:: Task prompt ::
The listing below should be written out exactly; please include all of it.

:: Information shown ::
┄┄┄┄┄┄┄┄┄┄┄┄┄┄┄┄┄┄┄┄
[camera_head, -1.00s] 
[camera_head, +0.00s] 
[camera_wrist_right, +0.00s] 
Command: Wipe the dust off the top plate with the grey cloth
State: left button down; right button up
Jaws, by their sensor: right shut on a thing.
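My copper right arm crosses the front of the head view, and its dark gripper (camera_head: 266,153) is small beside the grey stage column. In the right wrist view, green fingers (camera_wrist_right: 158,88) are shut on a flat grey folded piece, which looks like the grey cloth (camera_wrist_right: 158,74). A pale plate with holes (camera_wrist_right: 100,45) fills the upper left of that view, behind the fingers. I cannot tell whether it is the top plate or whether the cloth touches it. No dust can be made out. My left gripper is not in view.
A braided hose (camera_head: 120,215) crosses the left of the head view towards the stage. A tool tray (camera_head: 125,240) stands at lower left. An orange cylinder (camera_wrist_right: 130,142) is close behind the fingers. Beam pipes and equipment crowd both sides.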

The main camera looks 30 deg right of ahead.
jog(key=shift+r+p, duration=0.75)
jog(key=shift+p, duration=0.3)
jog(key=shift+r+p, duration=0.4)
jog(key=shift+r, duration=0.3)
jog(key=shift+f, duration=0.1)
┄┄┄┄┄┄┄┄┄┄┄┄┄┄┄┄┄┄┄┄
:: Expected answer ::
[camera_head, -1.00s] 
[camera_head, +0.00s] 
[camera_wrist_right, +0.00s] 
Command: Wipe the dust off the top plate with the grey cloth
State: left button down; right button up
Jaws, by their sensor: right shut on a thing.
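My copper right arm crosses the front of the head view, and its dark gripper (camera_head: 266,153) is small beside the grey stage column. In the right wrist view, green fingers (camera_wrist_right: 158,88) are shut on a flat grey folded piece, which looks like the grey cloth (camera_wrist_right: 158,74). A pale plate with holes (camera_wrist_right: 100,45) fills the upper left of that view, behind the fingers. I cannot tell whether it is the top plate or whether the cloth touches it. No dust can be made out. My left gripper is not in view.
A braided hose (camera_head: 120,215) crosses the left of the head view towards the stage. A tool tray (camera_head: 125,240) stands at lower left. An orange cylinder (camera_wrist_right: 130,142) is close behind the fingers. Beam pipes and equipment crowd both sides.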

The main camera looks 30 deg right of ahead.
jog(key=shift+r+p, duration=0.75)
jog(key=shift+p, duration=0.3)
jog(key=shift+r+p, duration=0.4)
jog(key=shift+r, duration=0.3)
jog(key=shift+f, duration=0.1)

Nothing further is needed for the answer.